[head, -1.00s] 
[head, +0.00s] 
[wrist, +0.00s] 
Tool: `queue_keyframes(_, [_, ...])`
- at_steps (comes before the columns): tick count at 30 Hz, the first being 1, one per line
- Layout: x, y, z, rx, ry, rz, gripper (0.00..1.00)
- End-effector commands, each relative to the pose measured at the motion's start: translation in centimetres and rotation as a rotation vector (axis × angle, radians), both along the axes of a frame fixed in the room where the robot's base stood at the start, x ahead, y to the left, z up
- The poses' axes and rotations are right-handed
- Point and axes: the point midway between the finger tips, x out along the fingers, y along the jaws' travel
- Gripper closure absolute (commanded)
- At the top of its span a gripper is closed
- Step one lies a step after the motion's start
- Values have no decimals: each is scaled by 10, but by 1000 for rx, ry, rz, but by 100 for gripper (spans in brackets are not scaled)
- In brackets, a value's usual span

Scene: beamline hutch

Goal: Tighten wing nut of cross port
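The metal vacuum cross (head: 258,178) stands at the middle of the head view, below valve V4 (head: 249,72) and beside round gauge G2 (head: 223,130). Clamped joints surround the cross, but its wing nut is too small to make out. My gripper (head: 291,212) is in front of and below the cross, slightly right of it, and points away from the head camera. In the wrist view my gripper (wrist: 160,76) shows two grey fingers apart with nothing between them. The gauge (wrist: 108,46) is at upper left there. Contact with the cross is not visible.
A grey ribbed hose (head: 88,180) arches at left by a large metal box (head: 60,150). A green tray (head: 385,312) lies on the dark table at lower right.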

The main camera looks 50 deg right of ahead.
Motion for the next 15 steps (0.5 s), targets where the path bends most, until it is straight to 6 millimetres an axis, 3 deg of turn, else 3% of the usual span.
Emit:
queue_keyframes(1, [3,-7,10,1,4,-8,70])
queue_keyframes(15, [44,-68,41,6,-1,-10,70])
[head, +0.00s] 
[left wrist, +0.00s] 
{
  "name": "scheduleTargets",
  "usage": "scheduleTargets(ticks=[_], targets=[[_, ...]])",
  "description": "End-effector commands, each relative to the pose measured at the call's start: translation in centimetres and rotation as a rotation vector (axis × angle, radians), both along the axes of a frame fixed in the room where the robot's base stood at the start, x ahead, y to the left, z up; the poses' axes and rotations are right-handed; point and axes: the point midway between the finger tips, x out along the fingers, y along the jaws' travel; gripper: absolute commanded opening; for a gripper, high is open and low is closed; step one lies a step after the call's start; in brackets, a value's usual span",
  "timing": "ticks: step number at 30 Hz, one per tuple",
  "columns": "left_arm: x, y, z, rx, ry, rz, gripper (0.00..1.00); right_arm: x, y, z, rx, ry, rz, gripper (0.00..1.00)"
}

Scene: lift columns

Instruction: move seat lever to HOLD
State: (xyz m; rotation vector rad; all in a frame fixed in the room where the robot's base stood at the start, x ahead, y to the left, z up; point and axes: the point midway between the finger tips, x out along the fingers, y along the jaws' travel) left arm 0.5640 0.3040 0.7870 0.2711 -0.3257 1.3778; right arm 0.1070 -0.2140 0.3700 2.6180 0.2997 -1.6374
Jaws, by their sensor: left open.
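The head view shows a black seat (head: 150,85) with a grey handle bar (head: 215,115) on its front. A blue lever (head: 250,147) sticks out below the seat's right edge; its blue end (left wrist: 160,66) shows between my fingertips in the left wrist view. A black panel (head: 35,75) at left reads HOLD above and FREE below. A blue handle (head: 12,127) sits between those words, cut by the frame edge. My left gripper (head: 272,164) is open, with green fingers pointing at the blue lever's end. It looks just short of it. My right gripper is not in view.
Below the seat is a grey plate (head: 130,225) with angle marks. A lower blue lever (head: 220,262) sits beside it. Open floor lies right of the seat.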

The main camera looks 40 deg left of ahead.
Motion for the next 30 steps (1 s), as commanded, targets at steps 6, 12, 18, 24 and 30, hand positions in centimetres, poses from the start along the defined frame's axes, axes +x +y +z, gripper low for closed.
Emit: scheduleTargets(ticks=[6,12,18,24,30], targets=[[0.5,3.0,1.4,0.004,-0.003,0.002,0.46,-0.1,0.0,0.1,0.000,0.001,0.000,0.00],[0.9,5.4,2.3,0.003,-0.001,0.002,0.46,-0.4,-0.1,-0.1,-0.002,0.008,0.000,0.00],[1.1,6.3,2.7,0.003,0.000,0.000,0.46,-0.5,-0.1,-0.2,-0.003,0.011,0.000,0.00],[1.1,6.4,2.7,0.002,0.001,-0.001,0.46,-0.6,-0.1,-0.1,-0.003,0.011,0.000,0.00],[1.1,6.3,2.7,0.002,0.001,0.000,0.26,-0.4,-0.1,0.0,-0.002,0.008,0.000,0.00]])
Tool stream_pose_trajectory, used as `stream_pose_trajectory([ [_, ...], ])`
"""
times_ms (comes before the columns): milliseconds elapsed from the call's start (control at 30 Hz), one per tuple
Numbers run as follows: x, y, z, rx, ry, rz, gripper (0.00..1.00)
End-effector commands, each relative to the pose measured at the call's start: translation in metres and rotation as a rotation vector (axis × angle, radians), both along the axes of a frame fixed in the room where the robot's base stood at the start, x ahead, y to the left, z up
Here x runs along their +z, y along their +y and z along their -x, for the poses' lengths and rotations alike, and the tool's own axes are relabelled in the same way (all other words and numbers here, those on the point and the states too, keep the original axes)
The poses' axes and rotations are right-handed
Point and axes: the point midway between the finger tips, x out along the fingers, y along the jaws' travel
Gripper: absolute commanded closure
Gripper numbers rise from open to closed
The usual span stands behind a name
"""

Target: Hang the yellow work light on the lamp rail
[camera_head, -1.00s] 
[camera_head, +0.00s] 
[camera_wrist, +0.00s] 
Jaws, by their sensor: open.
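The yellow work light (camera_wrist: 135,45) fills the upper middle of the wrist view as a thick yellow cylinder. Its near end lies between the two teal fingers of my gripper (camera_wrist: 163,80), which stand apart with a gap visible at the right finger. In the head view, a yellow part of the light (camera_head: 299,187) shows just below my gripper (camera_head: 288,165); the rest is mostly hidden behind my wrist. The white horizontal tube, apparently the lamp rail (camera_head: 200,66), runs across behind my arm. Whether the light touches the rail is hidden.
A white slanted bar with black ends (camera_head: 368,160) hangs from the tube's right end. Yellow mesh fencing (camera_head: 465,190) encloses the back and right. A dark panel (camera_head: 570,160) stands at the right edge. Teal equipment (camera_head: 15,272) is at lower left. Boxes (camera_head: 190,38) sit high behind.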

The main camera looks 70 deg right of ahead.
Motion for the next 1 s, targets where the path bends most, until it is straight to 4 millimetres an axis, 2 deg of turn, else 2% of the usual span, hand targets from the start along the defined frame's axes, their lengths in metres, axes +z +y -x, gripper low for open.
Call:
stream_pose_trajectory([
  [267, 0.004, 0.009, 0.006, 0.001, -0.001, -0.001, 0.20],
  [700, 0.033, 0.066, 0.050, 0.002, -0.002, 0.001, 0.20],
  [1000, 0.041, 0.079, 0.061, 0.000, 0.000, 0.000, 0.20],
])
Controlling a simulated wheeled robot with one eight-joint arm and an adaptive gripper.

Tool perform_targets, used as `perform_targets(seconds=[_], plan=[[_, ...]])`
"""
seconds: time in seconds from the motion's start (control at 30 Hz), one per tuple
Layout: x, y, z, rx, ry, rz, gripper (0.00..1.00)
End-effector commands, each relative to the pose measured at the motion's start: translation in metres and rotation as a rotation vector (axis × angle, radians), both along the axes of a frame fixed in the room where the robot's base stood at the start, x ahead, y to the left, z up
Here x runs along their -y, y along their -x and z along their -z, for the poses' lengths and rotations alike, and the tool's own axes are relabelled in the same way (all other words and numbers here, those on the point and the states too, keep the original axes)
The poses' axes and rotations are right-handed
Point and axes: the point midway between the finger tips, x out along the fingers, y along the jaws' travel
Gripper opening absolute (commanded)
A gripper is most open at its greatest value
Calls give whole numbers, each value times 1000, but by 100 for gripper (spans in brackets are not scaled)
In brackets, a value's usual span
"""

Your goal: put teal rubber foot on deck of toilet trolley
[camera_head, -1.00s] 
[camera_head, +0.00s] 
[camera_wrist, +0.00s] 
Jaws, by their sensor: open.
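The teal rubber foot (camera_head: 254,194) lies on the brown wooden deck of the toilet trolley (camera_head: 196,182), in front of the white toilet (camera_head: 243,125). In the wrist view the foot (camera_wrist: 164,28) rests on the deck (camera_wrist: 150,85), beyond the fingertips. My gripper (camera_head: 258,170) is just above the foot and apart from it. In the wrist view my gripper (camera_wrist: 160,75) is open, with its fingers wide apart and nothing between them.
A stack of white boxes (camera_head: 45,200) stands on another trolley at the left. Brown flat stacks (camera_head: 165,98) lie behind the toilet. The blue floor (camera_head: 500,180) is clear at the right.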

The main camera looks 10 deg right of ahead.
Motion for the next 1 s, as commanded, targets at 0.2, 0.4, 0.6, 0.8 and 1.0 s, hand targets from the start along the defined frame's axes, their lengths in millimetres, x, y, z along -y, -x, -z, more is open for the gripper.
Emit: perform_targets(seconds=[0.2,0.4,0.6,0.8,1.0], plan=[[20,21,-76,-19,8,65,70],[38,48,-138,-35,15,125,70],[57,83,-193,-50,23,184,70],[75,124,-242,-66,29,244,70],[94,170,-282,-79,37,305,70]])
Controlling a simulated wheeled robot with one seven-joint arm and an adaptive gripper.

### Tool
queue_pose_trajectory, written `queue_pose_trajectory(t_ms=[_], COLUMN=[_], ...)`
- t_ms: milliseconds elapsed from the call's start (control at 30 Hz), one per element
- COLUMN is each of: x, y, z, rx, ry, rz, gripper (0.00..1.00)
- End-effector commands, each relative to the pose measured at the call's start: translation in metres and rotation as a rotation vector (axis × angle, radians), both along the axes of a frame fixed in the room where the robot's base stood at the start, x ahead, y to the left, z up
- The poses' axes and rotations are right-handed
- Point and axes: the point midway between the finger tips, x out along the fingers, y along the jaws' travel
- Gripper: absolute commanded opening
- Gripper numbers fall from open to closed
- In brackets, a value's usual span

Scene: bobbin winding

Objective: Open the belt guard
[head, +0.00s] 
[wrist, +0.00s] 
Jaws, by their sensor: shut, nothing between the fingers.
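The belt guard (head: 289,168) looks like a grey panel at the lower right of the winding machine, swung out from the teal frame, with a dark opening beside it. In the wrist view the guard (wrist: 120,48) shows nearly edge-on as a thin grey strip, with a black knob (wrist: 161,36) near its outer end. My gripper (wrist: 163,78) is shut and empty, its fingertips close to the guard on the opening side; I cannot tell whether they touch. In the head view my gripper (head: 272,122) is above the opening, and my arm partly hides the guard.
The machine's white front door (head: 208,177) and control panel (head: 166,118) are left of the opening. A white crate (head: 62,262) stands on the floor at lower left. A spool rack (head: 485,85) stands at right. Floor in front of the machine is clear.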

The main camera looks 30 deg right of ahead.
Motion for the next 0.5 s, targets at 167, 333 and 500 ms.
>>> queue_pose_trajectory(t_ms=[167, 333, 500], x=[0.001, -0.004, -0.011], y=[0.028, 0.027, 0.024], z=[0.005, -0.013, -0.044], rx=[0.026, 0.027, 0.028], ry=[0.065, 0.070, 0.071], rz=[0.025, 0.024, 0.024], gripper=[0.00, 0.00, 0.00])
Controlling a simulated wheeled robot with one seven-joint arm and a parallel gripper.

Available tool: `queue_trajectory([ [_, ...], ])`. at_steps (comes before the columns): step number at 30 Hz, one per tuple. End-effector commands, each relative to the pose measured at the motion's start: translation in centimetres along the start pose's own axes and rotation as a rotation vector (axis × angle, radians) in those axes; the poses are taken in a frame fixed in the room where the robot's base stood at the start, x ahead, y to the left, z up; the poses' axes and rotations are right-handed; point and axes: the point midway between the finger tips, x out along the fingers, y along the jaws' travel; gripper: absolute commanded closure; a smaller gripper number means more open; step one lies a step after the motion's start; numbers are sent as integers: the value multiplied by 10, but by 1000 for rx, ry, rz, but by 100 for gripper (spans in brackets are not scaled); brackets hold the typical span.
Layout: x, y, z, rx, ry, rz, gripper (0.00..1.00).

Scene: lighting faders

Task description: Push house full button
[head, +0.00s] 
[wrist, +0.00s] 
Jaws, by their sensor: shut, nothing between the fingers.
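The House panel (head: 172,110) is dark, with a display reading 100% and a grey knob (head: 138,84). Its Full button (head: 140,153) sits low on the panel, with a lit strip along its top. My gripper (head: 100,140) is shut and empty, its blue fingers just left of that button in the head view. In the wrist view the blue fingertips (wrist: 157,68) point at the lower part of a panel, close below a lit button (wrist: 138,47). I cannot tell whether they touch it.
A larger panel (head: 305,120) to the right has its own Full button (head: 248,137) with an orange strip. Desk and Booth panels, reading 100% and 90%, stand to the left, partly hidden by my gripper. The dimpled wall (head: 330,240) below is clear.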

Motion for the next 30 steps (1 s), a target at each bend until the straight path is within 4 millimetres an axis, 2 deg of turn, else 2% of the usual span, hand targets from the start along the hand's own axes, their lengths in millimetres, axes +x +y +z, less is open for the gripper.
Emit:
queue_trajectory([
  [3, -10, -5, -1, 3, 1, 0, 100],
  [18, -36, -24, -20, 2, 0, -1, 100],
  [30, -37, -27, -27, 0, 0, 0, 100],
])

────────────────────────────────────────

REQUIREMENTS:
Copy every line that contains the string "spans".

SOLVED EXERCISE:
- Values have no decimals: each is scaled by 10, but by 1000 for rx, ry, rz, but by 100 for gripper (spans in brackets are not scaled)
Calls give whole numbers, each value times 1000, but by 100 for gripper (spans in brackets are not scaled)
Available tool: `queue_trajectory([ [_, ...], ])`. at_steps (comes before the columns): step number at 30 Hz, one per tuple. End-effector commands, each relative to the pose measured at the motion's start: translation in centimetres along the start pose's own axes and rotation as a rotation vector (axis × angle, radians) in those axes; the poses are taken in a frame fixed in the room where the robot's base stood at the start, x ahead, y to the left, z up; the poses' axes and rotations are right-handed; point and axes: the point midway between the finger tips, x out along the fingers, y along the jaws' travel; gripper: absolute commanded closure; a smaller gripper number means more open; step one lies a step after the motion's start; numbers are sent as integers: the value multiplied by 10, but by 1000 for rx, ry, rz, but by 100 for gripper (spans in brackets are not scaled); brackets hold the typical span.

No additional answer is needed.